Stated goal
Read the records below. Copy each line where the string "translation" occurs.
Start of Input for this task
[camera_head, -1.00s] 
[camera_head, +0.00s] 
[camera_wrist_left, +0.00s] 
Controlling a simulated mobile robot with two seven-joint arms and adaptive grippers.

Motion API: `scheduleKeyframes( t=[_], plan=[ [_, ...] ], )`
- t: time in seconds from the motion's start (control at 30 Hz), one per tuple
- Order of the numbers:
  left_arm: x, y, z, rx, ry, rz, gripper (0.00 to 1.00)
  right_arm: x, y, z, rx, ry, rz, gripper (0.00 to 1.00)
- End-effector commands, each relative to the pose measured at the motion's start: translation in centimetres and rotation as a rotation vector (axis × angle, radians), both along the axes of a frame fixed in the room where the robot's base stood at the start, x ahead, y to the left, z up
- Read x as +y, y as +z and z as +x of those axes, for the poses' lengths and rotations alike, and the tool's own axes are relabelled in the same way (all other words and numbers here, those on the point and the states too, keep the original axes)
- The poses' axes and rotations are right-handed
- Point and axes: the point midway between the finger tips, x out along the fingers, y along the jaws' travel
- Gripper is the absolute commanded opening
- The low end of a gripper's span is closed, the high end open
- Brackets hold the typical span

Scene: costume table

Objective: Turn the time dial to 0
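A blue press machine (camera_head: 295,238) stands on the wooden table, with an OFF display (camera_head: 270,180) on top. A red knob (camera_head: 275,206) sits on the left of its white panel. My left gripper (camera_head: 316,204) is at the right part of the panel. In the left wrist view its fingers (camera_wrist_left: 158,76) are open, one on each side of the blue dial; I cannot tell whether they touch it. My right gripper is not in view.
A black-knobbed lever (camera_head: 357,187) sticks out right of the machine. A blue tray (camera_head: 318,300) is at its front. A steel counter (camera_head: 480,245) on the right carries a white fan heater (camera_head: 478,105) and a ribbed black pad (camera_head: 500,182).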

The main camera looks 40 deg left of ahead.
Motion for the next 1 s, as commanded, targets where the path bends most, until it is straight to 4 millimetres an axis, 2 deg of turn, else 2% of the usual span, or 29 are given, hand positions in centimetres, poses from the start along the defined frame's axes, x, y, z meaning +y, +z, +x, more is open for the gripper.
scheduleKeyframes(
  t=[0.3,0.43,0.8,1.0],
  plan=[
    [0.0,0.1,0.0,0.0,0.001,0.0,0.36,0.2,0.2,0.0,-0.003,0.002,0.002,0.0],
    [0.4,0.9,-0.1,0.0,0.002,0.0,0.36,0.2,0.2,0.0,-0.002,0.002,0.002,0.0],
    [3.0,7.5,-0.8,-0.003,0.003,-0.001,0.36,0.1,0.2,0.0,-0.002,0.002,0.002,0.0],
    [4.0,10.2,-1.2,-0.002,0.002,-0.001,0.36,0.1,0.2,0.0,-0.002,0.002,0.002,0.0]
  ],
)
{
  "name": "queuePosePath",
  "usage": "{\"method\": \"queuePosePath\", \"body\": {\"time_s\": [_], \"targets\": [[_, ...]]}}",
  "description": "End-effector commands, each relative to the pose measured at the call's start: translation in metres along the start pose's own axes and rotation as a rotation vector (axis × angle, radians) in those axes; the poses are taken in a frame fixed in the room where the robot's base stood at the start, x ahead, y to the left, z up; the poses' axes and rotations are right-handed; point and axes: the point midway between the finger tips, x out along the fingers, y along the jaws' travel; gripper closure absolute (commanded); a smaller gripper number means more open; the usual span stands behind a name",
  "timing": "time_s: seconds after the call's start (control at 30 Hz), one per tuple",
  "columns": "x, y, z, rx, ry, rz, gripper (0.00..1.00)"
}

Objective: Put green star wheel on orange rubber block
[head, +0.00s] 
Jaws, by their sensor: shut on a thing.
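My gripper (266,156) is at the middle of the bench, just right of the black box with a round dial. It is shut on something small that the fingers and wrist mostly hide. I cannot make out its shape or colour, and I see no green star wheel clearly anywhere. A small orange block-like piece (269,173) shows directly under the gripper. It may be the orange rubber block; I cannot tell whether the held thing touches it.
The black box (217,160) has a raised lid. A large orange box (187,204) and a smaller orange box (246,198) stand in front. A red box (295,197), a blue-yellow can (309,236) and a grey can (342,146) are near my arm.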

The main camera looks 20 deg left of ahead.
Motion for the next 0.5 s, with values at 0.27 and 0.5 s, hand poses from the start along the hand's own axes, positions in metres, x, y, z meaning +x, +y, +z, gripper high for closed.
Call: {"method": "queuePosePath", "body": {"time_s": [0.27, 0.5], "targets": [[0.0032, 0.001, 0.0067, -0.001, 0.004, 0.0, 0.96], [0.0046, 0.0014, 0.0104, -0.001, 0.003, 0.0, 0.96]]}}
End of Input for this task
The solution
- End-effector commands, each relative to the pose measured at the motion's start: translation in centimetres and rotation as a rotation vector (axis × angle, radians), both along the axes of a frame fixed in the room where the robot's base stood at the start, x ahead, y to the left, z up
  "description": "End-effector commands, each relative to the pose measured at the call's start: translation in metres along the start pose's own axes and rotation as a rotation vector (axis × angle, radians) in those axes; the poses are taken in a frame fixed in the room where the robot's base stood at the start, x ahead, y to the left, z up; the poses' axes and rotations are right-handed; point and axes: the point midway between the finger tips, x out along the fingers, y along the jaws' travel; gripper closure absolute (commanded); a smaller gripper number means more open; the usual span stands behind a name",

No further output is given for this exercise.